I'm still not sure. Does the battery do anything with the +,- here?

 

[gneill]

I'm still not sure. Does the battery do anything with the +,- here?

Nope. All the influences of the sources were taken into account when the equations were determined.

 

[Blu3eyes]

Like you said, pick R2, direction from right to left, R2 would be (+)R2(-)
i1, which is clockwise, hits the (-) of R2. On the other hand, i2 hits the (+) of R2.
i1 goes the opposite direction with which I chose on R2. i2 goes the same direction with R2. If I was right, it should be i2-i1

 

[gneill]

Like you said, pick R2, direction from right to left, R2 would be (+)R2(-)
i1, which is clockwise, hits the (-) of R2. On the other hand, i2 hits the (+) of R2.
i1 goes the opposite direction with which I chose on R2. i2 goes the same direction with R2. If I was right, it should be i2-i1

Sorry, I don't understand your nomenclature.

If you want to quote a (conventional) current I passing through resistor R2 that is flowing from right to left, then it will be I = i1 - i2.

The two loop currents i1 and i2 (and i3 as a matter of fact) are both clockwise currents. i1 flows through R2 from right to left. i2 flows through i2 from left to right.

Now, when the equations are solved the values for the currents i1, i2, and i3, all turned out to be negative. No problem, that just means that the assumed directions (clockwise ) was not what they turned out to be. This is not a problem. The actual currents are still determined by the simple expedient of the appropriate sums. No conversion or interpretation is required.

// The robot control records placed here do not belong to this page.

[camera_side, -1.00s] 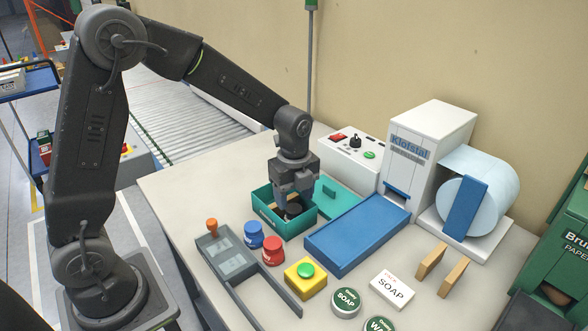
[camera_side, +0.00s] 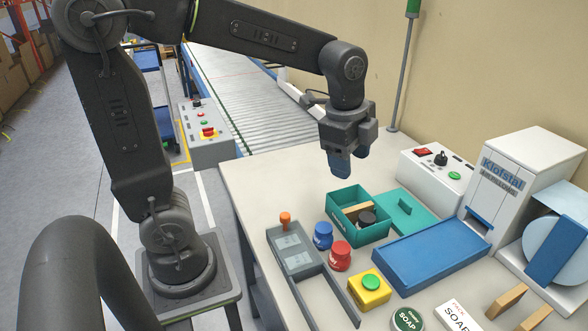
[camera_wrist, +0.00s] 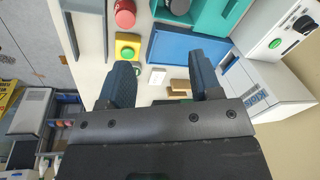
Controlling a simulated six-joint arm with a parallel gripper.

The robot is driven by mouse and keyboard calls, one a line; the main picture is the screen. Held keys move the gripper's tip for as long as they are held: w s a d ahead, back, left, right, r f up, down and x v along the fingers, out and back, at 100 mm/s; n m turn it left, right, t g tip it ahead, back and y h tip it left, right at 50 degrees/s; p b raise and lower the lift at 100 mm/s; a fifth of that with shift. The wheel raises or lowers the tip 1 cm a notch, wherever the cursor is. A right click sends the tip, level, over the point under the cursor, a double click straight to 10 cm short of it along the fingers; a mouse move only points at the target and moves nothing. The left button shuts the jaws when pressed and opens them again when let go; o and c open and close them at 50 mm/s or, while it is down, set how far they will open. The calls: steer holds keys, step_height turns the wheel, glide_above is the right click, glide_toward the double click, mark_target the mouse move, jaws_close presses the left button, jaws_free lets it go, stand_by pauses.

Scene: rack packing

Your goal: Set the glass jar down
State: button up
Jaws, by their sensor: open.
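A round black-topped item (camera_side: 367,219), which looks like the jar, sits inside the teal box (camera_side: 374,237); the box walls hide its lower part, so I cannot tell if it is glass. Its dark top also shows at the top edge of the wrist view (camera_wrist: 177,6). A wooden block (camera_side: 356,210) lies beside it in the box. My gripper (camera_side: 341,168) is open and empty, above and behind the box, clear of its rim. In the wrist view its two fingers (camera_wrist: 160,82) stand apart with nothing held between them.
A yellow button box (camera_side: 370,289) is in front. The table's back left is clear.

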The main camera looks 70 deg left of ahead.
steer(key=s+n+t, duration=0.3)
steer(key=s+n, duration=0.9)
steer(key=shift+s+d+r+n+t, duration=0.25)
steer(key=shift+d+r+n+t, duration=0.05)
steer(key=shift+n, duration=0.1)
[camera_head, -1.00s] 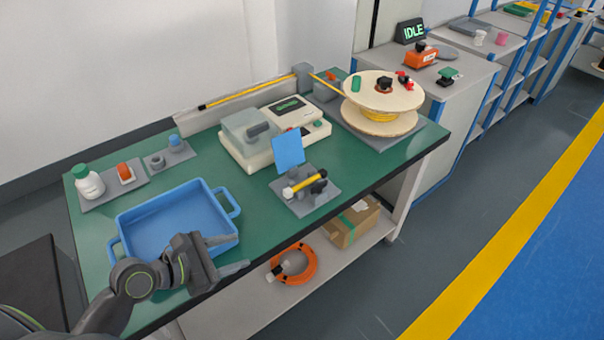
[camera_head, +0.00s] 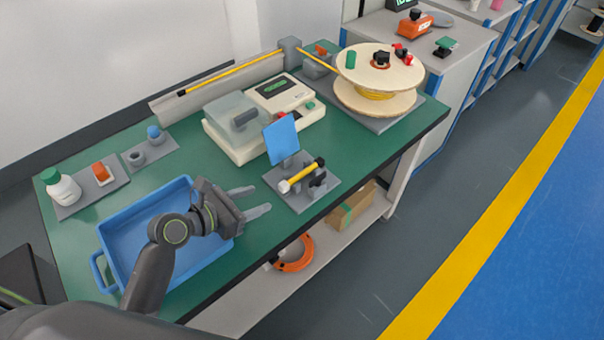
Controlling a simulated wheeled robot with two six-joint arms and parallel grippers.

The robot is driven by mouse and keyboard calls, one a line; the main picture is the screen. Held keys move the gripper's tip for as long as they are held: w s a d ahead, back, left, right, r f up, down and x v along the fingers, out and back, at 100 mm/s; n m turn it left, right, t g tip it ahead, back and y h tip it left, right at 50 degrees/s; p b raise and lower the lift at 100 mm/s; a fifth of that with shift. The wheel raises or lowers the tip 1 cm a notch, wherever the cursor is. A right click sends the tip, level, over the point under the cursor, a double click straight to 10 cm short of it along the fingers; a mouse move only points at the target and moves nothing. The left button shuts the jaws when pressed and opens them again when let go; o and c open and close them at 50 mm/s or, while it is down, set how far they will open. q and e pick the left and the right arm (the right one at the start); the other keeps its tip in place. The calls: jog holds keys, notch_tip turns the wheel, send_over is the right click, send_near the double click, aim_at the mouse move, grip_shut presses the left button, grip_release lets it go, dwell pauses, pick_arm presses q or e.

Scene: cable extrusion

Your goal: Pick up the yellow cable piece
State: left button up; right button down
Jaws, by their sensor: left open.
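A short yellow cable piece (camera_head: 301,175) with a white end and a black end rests on a small grey fixture plate (camera_head: 302,201) near the front edge of the green table. A longer yellow cable (camera_head: 235,72) runs along a grey rail at the back and leads to the wooden spool (camera_head: 377,78). My left gripper (camera_head: 262,201) is open and empty, over the right side of the blue tray. Its fingers point right, toward the fixture, and stay a short gap left of the cable piece's white end. My right gripper is not in view.
The blue tray (camera_head: 101,266) sits under my left arm. A blue panel (camera_head: 281,140) stands upright just behind the cable piece. A cream machine (camera_head: 285,92) with a clear cover is behind it. A white bottle (camera_head: 62,187) stands at left. An orange coil (camera_head: 294,254) lies on the lower shelf.

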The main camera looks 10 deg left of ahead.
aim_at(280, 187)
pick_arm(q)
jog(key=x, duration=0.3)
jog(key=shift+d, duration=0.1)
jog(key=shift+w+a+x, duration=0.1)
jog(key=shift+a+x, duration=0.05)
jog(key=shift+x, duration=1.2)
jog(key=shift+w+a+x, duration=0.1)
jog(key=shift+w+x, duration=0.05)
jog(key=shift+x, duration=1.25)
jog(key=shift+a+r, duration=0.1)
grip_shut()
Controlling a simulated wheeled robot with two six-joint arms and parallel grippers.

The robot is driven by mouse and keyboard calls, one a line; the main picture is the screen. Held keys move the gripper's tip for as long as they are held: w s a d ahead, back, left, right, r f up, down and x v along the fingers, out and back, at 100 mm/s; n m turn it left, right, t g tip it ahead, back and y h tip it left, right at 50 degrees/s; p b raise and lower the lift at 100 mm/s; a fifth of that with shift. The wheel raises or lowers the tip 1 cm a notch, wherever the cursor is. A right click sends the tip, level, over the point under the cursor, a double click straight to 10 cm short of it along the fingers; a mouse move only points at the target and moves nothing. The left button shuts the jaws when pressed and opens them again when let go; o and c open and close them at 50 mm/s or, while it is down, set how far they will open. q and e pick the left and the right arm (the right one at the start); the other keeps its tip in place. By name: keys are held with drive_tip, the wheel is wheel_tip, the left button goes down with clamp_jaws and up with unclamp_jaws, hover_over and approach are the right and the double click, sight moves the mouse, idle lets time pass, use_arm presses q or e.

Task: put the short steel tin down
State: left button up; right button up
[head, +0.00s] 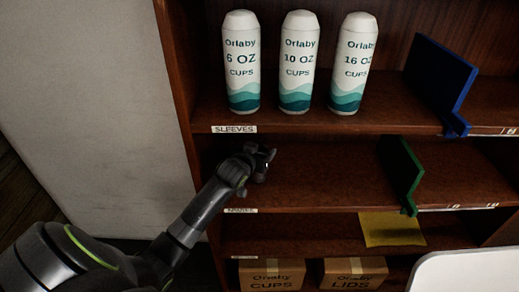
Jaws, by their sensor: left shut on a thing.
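My left gripper (263,164) reaches in from the lower left to the middle shelf (320,170), near that shelf's left end. It is shut on the short steel tin, which is almost wholly hidden by the dark fingers and wrist. Only a small bright glint shows at the fingertips. I cannot tell whether the tin touches the shelf board. My right gripper is not in view.
Cup sleeves (299,62) stand on the top shelf. A blue divider (440,80) and a green divider (403,175) stand to the right. A yellow sheet (391,229) lies below. Cartons (271,274) sit at the bottom. The middle shelf is bare between gripper and green divider.

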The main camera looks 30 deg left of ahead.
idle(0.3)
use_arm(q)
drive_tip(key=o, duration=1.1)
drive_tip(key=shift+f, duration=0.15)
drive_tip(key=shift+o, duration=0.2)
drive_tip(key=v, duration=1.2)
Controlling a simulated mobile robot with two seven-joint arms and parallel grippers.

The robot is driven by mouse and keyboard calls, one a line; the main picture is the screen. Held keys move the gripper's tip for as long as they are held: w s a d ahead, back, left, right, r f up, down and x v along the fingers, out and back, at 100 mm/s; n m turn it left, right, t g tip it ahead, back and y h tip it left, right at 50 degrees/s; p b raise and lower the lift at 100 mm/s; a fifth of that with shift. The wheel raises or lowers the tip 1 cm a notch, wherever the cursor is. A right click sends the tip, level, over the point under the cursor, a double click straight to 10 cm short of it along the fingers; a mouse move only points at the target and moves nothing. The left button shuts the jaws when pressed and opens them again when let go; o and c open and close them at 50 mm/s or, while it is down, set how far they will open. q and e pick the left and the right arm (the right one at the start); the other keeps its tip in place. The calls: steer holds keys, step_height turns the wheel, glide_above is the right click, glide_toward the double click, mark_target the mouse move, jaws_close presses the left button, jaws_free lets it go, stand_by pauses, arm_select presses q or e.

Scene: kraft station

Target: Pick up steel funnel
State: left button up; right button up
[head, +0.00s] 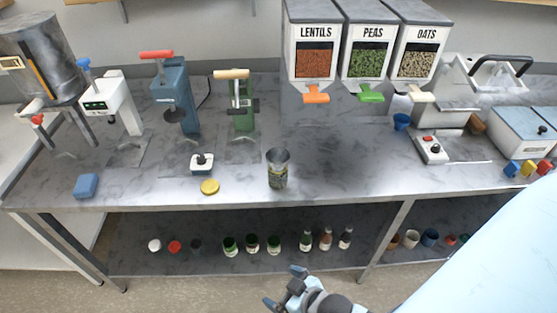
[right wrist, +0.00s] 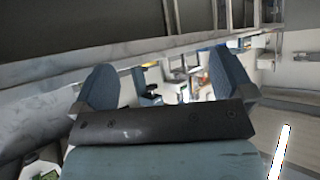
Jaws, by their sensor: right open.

So, let's once again take the current through R2 as an example. I've calculated that i1 = -41.979mA, and i2 = -100.62 mA. i1 flows right to left through R2, and i2 flows left to right. That makes the "right to left" current though R2 [-41.979 - (-100.62)]mA = 58.65 mA. R2 is passing 58.65 mA, from right to left, of conventional current.